- EXERCISE OBJECTIVE: Every line that holds the string "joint" is to be identified and copied.

(Robot episode records)
----
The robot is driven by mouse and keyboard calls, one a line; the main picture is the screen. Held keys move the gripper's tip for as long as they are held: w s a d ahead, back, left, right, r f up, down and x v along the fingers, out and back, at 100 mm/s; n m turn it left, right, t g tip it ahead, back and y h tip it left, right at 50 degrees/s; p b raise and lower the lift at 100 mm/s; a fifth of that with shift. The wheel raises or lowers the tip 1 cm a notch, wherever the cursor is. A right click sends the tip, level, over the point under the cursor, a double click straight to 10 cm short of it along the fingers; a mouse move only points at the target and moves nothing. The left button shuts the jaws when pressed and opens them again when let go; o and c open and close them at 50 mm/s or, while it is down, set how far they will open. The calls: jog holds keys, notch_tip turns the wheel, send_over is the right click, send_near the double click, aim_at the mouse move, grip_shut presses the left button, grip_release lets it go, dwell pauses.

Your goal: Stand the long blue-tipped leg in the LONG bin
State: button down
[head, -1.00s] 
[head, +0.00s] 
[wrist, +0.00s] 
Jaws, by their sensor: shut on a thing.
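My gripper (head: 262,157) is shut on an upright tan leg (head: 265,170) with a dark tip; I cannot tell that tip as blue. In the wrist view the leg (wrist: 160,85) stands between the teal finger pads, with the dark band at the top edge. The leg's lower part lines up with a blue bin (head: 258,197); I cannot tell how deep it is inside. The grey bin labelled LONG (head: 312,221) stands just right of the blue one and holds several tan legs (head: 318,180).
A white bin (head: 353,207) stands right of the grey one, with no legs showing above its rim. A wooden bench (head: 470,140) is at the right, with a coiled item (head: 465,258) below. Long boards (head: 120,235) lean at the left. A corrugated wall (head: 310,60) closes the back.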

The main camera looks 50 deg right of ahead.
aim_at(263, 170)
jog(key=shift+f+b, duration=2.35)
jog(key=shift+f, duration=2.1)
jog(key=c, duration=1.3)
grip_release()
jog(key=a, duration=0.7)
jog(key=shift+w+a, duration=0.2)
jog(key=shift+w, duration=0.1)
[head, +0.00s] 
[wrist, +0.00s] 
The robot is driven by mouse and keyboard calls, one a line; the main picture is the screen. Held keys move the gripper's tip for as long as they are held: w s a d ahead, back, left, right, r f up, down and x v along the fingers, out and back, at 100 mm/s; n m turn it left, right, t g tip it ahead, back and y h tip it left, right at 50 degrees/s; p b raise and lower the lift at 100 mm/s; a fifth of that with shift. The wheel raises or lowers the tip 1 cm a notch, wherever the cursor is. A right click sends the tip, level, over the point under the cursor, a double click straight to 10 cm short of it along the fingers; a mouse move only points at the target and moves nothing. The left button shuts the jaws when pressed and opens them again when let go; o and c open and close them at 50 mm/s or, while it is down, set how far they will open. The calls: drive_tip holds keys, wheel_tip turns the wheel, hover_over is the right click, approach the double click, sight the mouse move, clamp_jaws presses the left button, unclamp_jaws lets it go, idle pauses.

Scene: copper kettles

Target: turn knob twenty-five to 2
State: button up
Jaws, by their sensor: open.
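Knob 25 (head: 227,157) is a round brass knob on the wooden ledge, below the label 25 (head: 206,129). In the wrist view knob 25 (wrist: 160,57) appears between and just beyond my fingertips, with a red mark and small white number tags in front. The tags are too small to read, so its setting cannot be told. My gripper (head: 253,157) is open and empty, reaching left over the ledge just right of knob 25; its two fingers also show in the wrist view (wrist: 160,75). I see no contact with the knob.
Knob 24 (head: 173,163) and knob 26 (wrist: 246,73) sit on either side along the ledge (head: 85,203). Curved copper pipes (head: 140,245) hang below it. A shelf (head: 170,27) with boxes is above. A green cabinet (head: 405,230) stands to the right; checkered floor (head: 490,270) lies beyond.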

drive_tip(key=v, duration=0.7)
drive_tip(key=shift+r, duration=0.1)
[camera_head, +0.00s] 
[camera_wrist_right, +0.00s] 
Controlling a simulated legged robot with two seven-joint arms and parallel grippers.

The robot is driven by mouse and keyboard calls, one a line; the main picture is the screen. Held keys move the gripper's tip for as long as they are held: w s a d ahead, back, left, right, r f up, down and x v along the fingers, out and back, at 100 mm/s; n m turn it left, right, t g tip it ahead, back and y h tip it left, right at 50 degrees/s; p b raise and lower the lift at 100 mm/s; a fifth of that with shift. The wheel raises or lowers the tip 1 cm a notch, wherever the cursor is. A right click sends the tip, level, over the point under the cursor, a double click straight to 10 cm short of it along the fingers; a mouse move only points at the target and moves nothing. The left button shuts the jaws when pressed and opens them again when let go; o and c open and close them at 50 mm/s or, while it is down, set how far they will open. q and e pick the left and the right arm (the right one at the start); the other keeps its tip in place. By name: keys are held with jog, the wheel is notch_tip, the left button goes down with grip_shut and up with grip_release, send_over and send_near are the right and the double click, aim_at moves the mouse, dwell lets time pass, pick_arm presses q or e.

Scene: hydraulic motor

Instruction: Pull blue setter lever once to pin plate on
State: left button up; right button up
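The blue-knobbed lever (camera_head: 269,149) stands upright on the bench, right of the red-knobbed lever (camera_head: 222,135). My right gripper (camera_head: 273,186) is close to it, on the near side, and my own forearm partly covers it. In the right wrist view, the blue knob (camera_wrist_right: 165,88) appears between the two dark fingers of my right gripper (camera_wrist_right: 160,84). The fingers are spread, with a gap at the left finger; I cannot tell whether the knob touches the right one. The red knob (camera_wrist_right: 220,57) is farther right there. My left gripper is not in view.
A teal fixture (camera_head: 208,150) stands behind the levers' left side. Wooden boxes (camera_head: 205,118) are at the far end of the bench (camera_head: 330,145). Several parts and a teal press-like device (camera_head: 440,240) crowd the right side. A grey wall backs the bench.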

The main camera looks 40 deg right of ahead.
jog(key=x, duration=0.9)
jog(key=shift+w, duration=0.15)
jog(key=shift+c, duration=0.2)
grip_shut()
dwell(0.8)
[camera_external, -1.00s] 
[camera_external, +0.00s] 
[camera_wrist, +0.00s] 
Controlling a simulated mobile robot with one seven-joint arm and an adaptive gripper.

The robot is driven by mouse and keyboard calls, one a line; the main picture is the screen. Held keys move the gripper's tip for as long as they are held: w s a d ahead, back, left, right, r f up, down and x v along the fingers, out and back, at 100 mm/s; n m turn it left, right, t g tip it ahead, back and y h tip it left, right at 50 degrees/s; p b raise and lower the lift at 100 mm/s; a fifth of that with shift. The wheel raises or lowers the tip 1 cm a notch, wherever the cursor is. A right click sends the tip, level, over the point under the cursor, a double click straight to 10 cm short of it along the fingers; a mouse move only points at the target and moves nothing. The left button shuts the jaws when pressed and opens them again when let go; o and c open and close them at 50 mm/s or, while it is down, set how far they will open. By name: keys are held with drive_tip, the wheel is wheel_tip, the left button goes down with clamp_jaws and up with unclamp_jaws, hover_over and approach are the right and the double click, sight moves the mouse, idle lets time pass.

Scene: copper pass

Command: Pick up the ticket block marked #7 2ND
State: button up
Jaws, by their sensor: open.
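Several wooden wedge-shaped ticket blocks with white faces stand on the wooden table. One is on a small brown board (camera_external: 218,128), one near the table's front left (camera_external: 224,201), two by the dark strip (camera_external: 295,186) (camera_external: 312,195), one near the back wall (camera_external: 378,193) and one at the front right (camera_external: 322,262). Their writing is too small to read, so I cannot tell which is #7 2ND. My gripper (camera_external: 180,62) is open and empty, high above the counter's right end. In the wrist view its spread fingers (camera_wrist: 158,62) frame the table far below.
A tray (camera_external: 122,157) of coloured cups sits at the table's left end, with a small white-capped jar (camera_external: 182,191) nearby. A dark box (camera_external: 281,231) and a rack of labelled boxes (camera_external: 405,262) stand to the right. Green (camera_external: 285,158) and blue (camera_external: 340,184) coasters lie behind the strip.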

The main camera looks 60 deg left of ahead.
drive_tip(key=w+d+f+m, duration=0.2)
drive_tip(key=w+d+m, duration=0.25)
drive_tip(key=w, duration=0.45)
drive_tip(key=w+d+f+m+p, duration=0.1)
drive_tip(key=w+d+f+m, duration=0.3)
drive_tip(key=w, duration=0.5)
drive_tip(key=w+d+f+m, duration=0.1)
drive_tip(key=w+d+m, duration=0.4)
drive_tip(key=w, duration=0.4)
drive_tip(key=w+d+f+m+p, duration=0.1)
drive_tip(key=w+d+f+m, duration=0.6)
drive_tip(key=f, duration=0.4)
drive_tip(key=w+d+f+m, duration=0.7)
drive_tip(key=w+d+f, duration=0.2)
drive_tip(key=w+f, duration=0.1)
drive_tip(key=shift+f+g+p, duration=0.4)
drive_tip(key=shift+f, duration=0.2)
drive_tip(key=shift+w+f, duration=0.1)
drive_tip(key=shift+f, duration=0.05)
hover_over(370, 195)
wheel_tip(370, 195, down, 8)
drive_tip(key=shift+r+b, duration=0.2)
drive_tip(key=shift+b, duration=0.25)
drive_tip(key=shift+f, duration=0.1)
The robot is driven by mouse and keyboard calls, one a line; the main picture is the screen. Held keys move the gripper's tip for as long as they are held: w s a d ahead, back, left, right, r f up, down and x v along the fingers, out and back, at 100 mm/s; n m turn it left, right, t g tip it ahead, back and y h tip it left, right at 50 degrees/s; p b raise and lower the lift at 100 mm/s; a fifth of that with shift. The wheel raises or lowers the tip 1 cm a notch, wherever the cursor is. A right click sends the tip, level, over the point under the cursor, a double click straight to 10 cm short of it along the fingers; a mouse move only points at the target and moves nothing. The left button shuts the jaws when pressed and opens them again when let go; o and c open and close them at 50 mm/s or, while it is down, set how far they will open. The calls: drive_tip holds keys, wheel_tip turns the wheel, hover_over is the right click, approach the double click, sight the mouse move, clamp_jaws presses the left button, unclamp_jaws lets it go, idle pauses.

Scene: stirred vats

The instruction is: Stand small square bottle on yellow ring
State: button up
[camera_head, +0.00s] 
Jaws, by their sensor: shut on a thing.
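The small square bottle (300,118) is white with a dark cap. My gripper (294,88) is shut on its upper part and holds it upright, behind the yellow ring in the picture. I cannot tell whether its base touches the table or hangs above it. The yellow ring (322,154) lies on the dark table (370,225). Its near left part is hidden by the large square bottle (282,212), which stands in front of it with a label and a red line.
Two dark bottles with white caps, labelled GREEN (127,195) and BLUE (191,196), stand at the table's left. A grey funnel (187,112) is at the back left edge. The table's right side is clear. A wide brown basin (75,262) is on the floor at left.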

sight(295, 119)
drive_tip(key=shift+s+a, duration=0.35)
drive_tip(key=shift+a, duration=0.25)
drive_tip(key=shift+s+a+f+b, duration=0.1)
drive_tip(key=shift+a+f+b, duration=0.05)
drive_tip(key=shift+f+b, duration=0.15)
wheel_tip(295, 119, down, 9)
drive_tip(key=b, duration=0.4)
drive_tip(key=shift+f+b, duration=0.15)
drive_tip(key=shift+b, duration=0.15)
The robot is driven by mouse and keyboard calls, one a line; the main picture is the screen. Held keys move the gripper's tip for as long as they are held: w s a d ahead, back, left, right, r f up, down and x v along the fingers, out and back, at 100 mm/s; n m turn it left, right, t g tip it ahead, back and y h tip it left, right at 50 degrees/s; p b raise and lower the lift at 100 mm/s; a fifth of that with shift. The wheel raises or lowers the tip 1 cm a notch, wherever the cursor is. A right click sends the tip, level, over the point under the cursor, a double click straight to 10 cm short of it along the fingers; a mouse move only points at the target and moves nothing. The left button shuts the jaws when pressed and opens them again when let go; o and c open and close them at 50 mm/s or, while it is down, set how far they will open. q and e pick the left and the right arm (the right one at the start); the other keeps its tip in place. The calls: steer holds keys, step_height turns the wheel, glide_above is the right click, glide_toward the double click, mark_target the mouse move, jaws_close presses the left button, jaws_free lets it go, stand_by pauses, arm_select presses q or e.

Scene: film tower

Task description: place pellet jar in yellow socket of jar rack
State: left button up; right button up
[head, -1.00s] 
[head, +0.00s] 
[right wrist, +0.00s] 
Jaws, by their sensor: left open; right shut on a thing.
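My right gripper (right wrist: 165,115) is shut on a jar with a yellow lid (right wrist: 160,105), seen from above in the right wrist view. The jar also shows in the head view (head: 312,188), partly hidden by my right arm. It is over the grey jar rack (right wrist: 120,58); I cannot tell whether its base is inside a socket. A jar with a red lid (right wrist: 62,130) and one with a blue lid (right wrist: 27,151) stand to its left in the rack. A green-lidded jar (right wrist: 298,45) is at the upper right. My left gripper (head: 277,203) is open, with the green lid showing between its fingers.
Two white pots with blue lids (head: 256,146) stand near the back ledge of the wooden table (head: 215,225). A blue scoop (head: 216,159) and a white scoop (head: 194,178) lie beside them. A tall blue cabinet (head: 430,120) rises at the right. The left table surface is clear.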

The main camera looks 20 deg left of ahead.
----
- FULL OUTPUT:
Controlling a simulated legged robot with two seven-joint arms and parallel grippers.
Controlling a simulated mobile robot with one seven-joint arm and an adaptive gripper.

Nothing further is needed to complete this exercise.